Work instructions ▸ All material below is to be reproduced exactly.

## Start

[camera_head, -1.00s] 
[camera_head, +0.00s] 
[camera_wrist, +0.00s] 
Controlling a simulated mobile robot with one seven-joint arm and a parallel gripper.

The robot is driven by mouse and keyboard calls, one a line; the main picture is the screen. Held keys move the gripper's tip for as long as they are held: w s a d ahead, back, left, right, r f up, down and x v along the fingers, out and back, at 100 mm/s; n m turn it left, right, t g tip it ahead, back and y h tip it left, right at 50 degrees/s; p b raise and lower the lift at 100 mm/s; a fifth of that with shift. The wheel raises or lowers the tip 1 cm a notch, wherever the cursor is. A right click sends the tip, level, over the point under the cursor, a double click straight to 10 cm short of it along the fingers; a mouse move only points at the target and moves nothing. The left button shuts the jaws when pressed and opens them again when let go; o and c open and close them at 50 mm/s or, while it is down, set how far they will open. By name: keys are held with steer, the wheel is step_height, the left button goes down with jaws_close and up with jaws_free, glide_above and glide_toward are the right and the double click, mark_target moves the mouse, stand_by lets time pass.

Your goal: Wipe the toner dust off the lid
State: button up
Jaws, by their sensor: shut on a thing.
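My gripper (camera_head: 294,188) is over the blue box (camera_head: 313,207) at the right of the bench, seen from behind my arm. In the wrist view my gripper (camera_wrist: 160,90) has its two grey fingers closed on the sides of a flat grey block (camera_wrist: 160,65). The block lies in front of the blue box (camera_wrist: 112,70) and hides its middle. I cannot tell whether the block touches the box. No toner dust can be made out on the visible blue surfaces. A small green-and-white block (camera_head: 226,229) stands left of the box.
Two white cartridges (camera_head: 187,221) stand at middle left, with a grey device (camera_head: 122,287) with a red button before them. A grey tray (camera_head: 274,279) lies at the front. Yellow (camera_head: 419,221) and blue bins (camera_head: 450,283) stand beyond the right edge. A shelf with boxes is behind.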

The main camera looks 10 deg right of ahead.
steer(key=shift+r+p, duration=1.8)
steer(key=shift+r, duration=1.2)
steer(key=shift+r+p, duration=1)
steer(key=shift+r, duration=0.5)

## End

Output for this task ▸
[camera_head, -1.00s] 
[camera_head, +0.00s] 
[camera_wrist, +0.00s] 
Controlling a simulated mobile robot with one seven-joint arm and a parallel gripper.

The robot is driven by mouse and keyboard calls, one a line; the main picture is the screen. Held keys move the gripper's tip for as long as they are held: w s a d ahead, back, left, right, r f up, down and x v along the fingers, out and back, at 100 mm/s; n m turn it left, right, t g tip it ahead, back and y h tip it left, right at 50 degrees/s; p b raise and lower the lift at 100 mm/s; a fifth of that with shift. The wheel raises or lowers the tip 1 cm a notch, wherever the cursor is. A right click sends the tip, level, over the point under the cursor, a double click straight to 10 cm short of it along the fingers; a mouse move only points at the target and moves nothing. The left button shuts the jaws when pressed and opens them again when let go; o and c open and close them at 50 mm/s or, while it is down, set how far they will open. By name: keys are held with steer, the wheel is step_height, the left button goes down with jaws_close and up with jaws_free, glide_above and glide_toward are the right and the double click, mark_target moves the mouse, stand_by lets time pass.

Your goal: Wipe the toner dust off the lid
State: button up
Jaws, by their sensor: shut on a thing.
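My gripper (camera_head: 294,188) is over the blue box (camera_head: 313,207) at the right of the bench, seen from behind my arm. In the wrist view my gripper (camera_wrist: 160,90) has its two grey fingers closed on the sides of a flat grey block (camera_wrist: 160,65). The block lies in front of the blue box (camera_wrist: 112,70) and hides its middle. I cannot tell whether the block touches the box. No toner dust can be made out on the visible blue surfaces. A small green-and-white block (camera_head: 226,229) stands left of the box.
Two white cartridges (camera_head: 187,221) stand at middle left, with a grey device (camera_head: 122,287) with a red button before them. A grey tray (camera_head: 274,279) lies at the front. Yellow (camera_head: 419,221) and blue bins (camera_head: 450,283) stand beyond the right edge. A shelf with boxes is behind.

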The main camera looks 10 deg right of ahead.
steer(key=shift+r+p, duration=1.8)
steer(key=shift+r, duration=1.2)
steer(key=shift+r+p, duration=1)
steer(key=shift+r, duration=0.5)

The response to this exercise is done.